• [SOURCE EXCERPT]:
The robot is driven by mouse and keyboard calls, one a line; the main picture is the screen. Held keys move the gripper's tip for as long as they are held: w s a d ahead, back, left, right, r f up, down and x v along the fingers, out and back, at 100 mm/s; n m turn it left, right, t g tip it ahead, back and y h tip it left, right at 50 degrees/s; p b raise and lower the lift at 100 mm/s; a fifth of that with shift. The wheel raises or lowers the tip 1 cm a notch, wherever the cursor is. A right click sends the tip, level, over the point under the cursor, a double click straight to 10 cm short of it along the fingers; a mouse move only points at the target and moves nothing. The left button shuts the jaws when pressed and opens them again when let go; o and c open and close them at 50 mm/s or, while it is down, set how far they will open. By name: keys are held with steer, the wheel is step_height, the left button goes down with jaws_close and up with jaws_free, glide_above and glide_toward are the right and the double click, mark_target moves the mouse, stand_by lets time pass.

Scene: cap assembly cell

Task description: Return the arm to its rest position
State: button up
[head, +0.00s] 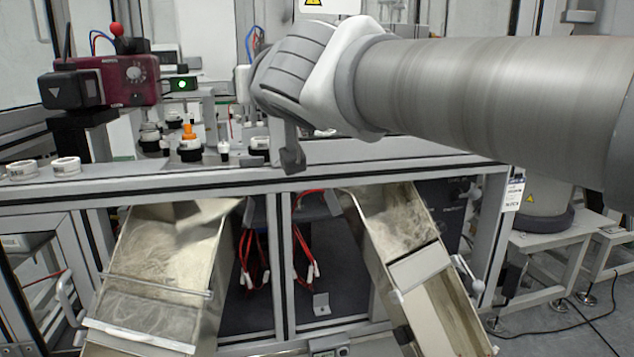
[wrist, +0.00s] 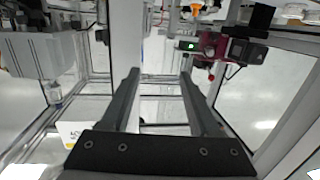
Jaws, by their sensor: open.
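My arm (head: 460,95) reaches in from the right side of the head view, across the upper part of the cell. My gripper (head: 292,158) hangs at its left end, just above the front rail, and is mostly hidden behind the arm's end. In the wrist view my gripper (wrist: 159,74) shows two long dark fingers, well apart, with nothing between them. It is open and empty.
A metal frame rail (head: 400,150) runs below the arm. A dark red camera unit (head: 125,80) stands at the left. White rings (head: 66,166) lie on the left ledge. Two metal chutes (head: 165,250) (head: 400,230) slope down in front, with red cables (head: 300,240) between them.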

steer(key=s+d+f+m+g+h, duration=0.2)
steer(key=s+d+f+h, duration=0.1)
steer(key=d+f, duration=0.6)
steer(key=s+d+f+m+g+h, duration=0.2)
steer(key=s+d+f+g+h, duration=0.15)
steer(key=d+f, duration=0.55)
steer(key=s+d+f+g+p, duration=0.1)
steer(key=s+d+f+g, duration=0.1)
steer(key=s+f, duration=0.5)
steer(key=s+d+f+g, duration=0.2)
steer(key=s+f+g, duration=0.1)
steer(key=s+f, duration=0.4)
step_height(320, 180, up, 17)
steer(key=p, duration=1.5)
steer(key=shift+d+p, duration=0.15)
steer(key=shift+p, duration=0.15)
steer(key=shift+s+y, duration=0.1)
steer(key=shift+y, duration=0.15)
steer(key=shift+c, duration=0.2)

• [WHAT TO PRODUCE]: Find how many lines in the material hold the word "button" and state that number alone.

• [ANSWER TO THE PROBLEM]: 2